* **Your objective**:
Write out the material exactly, leaving every picture behind.

* **Entries provided**:

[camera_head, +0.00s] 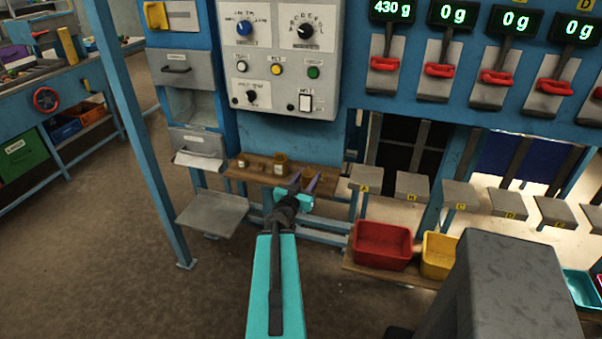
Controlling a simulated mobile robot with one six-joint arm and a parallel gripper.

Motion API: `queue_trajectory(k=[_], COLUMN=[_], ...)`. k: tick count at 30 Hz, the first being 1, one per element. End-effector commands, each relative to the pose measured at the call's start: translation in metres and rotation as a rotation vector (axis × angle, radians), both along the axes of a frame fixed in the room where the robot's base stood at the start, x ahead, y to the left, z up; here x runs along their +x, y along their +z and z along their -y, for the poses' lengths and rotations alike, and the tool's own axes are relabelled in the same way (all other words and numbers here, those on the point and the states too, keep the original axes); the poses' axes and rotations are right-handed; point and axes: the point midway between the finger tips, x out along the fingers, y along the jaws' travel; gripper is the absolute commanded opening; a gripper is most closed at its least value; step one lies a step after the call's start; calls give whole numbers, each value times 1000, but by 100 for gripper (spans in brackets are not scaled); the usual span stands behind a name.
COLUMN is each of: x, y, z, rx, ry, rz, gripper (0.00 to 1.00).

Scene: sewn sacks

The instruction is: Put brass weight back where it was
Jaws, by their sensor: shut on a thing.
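My gripper (304,182) is at the right end of a small brown wooden shelf (236,172), below the grey control panel. Its two purple fingers are shut on a small brownish, brass-looking weight (309,172), partly hidden by the fingers. I cannot tell whether the weight touches the shelf. A larger brass-coloured weight with a pale front (281,163) stands on the shelf just left of the fingers. A smaller brass-coloured piece (242,161) stands further left.
A grey control panel (280,55) hangs above the shelf. Lettered grey platforms (365,179) run to the right, with red (382,245) and yellow (438,254) bins below. The leftmost display (391,10) reads 430 g. A blue post (135,130) stands left.

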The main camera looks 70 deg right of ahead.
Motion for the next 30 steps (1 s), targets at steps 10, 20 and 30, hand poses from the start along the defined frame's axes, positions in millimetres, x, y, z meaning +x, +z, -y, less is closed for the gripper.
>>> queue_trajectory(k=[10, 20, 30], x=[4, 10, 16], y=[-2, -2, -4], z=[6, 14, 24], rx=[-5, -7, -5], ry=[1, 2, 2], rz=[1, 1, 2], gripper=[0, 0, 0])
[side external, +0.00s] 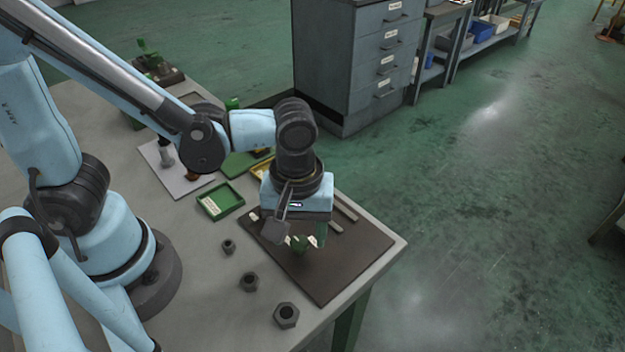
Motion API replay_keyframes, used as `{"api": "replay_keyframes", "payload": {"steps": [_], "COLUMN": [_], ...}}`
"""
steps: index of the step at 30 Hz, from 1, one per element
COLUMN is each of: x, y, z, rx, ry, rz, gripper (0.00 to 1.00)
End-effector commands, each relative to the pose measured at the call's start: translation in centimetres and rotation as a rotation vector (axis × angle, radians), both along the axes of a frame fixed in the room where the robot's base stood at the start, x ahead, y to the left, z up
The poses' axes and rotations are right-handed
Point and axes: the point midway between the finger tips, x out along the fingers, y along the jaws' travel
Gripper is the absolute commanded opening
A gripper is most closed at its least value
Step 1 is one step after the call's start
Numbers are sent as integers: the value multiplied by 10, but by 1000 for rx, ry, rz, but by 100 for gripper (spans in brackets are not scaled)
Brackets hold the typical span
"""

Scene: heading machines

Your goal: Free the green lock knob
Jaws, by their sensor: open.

* **In response**:
[camera_head, +0.00s] 
Controlling a simulated mobile robot with one six-joint arm and a parallel gripper.

Motion API: `queue_trajectory(k=[_], COLUMN=[_], ...)`. k: tick count at 30 Hz, the first being 1, one per element. End-effector commands, each relative to the pose measured at the call's start: translation in metres and rotation as a rotation vector (axis × angle, radians), both along the axes of a frame fixed in the room where the robot's base stood at the start, x ahead, y to the left, z up; here x runs along their +x, y along their +z and z along their -y, for the poses' lengths and rotations alike, and the tool's own axes are relabelled in the same way (all other words and numbers here, those on the point and the states too, keep the original axes); the poses' axes and rotations are right-handed; point and axes: the point midway between the finger tips, x out along the fingers, y along the jaws' travel; gripper is the absolute commanded opening; a gripper is most closed at its least value; step one lies a step after the call's start; calls give whole numbers, each value times 1000, but by 100 for gripper (spans in brackets are not scaled); the usual span stands behind a name.
COLUMN is each of: x, y, z, rx, ry, rz, gripper (0.00 to 1.00).

Scene: sewn sacks

The instruction is: Put brass weight back where it was
Jaws, by their sensor: shut on a thing.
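My gripper (304,182) is at the right end of a small brown wooden shelf (236,172), below the grey control panel. Its two purple fingers are shut on a small brownish, brass-looking weight (309,172), partly hidden by the fingers. I cannot tell whether the weight touches the shelf. A larger brass-coloured weight with a pale front (281,163) stands on the shelf just left of the fingers. A smaller brass-coloured piece (242,161) stands further left.
A grey control panel (280,55) hangs above the shelf. Lettered grey platforms (365,179) run to the right, with red (382,245) and yellow (438,254) bins below. The leftmost display (391,10) reads 430 g. A blue post (135,130) stands left.

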The main camera looks 70 deg right of ahead.
Motion for the next 30 steps (1 s), targets at steps 10, 20 and 30, hand poses from the start along the defined frame's axes, positions in millimetres, x, y, z meaning +x, +z, -y, less is closed for the gripper.
>>> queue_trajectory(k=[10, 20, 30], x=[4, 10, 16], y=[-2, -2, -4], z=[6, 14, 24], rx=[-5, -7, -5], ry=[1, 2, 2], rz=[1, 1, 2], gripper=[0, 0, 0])
[side external, +0.00s] 
Motion API replay_keyframes, used as `{"api": "replay_keyframes", "payload": {"steps": [_], "COLUMN": [_], ...}}`
"""
steps: index of the step at 30 Hz, from 1, one per element
COLUMN is each of: x, y, z, rx, ry, rz, gripper (0.00 to 1.00)
End-effector commands, each relative to the pose measured at the call's start: translation in centimetres and rotation as a rotation vector (axis × angle, radians), both along the axes of a frame fixed in the room where the robot's base stood at the start, x ahead, y to the left, z up
The poses' axes and rotations are right-handed
Point and axes: the point midway between the finger tips, x out along the fingers, y along the jaws' travel
Gripper is the absolute commanded opening
A gripper is most closed at its least value
Step 1 is one step after the call's start
Numbers are sent as integers: the value multiplied by 10, but by 1000 for rx, ry, rz, but by 100 for gripper (spans in brackets are not scaled)
Brackets hold the typical span
"""

Scene: heading machines

Your goal: Free the green lock knob
Jaws, by their sensor: open.

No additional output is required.